Link to: The difference between "replicable" and "not replicable" is not itself scientifically replicable

Summary

Abstract:

Replication studies estimate the replicability rate of scientific results by aggregating binary verdicts of experiments. Exact replications are rarely attainable, so most replication sequences are non-exact. Experiments differ in ways that matter and do not share a single data-generating process. We formalize two statistical interpretations of non-exactness. In a shared latent rate (benchmark) model, experiments are exchangeable and depend on a common random replicability rate. In a conditionally independent rates (operational) model, each experiment has its own replicability rate drawn from a population distribution. Under the benchmark model, even small variability among replicability rates induces an irreducible variance floor on the estimated mean replicability rate that no amount of replication can eliminate. Under the operational model, the degree of non-exactness is not identifiable from standard replication data, because one binary verdict per experiment carries no information about between-experiment heterogeneity. Researchers cannot tell which precision regime they are in or whether high- and low-replicability sequences can be distinguished in principle. The usual data structure cannot support reliable demarcation between "replicable" and "not replicable" results and systematically understates uncertainty, making high- and low-replicability sequences appear discriminable when they are not. We show how common sources of heterogeneity amplify these problems and demonstrate practical consequences in a reanalysis of Many Labs 4. Aggregating replicability rates across heterogeneous literatures produces averages that conflate incommensurable regimes and lack a stable interpretation. Replicability rate is not a reliable demarcation criterion. The replication crisis, if there is one, cannot be established by the methods used to declare it.

From the discussion:

If a replication sequence need not converge on the design of the reference experiment, what, then, should it be anchored on? Two alternatives can be considered. The first is a theoretical prediction. If a strong theory specifies the effect, its boundary conditions, and the population to which it applies, the most precise study design constrained by that prediction becomes the natural anchor. Underspecified theories yield underdetermined anchors, increasing arbitrariness. Theoretical advancement is therefore a prerequisite. The second alternative is an elementary empirical anchor. That is the logic behind the minimum viable experiment framework (Devezer and Buzbas, 2025), which defines the minimal set of experimental parameters required to generate an empirical regularity. Here, dependence on theory is minimized and the focus falls on identifying the indispensable conditions to produce the result. Replication sequences organized around such a minimal form, rather than an arbitrary reference experiment, can in principle achieve small ρ by eliminating all auxiliary sources of variability. Genuine progress on replicability therefore requires either advancing theory or systematically eliminating empirical noise. Design standardization around an arbitrary reference experiment can substitute for neither a strong theoretical account of what is being replicated and why it holds, nor for a precise experimental design that is free of all but sampling variability.

…

The paper does not claim that meaningful replication is impossible. It claims that the specific data structure and analytical methods currently used to declare replication rates and pronounce verdicts on fields are inadequate for those tasks.

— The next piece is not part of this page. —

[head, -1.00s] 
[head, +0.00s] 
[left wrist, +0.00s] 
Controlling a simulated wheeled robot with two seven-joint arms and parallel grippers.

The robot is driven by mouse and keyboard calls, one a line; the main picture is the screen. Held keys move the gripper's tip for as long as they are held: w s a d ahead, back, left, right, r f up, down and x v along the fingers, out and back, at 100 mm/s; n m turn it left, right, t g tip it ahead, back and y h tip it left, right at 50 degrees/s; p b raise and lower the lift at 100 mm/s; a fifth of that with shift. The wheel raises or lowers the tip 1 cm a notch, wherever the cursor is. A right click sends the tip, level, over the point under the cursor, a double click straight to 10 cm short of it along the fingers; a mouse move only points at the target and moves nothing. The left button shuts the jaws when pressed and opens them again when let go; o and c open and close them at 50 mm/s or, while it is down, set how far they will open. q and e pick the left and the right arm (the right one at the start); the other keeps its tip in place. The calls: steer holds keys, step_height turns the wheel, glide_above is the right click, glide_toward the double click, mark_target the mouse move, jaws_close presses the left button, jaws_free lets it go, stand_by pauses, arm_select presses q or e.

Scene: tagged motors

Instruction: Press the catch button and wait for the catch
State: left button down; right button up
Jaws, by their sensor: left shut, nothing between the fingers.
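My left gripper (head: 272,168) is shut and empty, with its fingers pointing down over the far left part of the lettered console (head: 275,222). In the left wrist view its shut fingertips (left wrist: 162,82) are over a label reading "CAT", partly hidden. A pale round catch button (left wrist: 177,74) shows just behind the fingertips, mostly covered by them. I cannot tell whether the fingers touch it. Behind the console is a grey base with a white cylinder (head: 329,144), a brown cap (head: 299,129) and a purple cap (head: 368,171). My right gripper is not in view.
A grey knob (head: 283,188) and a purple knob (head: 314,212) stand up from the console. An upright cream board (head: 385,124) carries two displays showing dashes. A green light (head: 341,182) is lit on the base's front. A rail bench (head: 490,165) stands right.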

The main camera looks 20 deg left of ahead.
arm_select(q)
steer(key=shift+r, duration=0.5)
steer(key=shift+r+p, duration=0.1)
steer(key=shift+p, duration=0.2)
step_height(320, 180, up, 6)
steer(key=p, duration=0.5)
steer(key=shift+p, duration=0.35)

What is unwarranted is the conversion of a replicability rate, computed from coarsened data, into a verdict on individual results, on fields, or on science. This conversion is licensed by an assumed connection between replicability and truth that the formal structure of the problem does not support. Replication has served science well for centuries in many forms and capacities, from cumulative learning to calibration. It is only the recent demand that it also serve as a tribunal that has proven too much to ask.